- Written request -
Set down only the lines running from the one with "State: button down" to the one with "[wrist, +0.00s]", both lines included, exactly as they stand, please.

*** Data entries

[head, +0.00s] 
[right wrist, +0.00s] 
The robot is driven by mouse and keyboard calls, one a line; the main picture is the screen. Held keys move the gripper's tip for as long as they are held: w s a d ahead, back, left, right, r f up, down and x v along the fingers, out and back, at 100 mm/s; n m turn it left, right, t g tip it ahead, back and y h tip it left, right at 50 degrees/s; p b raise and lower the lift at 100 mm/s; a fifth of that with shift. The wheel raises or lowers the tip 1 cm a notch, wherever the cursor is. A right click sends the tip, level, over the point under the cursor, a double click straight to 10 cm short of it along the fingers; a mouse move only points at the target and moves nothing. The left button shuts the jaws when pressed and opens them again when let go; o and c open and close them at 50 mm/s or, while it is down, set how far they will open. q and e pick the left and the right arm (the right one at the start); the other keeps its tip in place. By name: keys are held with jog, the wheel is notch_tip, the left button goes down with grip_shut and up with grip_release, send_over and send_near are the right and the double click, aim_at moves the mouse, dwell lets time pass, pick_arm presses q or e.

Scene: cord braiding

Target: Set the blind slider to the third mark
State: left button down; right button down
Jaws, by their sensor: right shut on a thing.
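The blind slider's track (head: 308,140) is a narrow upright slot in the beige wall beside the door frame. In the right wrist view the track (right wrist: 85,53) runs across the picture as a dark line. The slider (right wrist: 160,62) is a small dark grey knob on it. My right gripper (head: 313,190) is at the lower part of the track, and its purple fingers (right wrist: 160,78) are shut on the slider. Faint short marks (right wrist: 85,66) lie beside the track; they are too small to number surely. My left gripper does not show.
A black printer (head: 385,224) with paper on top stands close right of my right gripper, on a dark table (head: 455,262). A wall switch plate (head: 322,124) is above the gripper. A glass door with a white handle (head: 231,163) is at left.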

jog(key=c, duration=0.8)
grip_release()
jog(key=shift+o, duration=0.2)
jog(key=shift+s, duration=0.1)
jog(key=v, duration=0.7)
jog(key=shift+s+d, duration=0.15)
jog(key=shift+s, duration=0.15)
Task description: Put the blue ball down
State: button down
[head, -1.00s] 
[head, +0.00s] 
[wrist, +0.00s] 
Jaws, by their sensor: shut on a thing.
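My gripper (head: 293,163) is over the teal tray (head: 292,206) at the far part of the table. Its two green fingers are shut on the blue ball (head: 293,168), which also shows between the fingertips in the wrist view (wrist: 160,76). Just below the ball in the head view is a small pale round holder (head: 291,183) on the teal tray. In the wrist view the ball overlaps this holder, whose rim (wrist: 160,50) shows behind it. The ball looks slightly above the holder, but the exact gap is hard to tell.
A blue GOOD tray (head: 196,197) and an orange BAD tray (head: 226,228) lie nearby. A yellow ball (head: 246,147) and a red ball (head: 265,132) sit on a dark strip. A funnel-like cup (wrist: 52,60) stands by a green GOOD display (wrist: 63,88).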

******

- Complete response -
State: button down
[head, -1.00s] 
[head, +0.00s] 
[wrist, +0.00s] 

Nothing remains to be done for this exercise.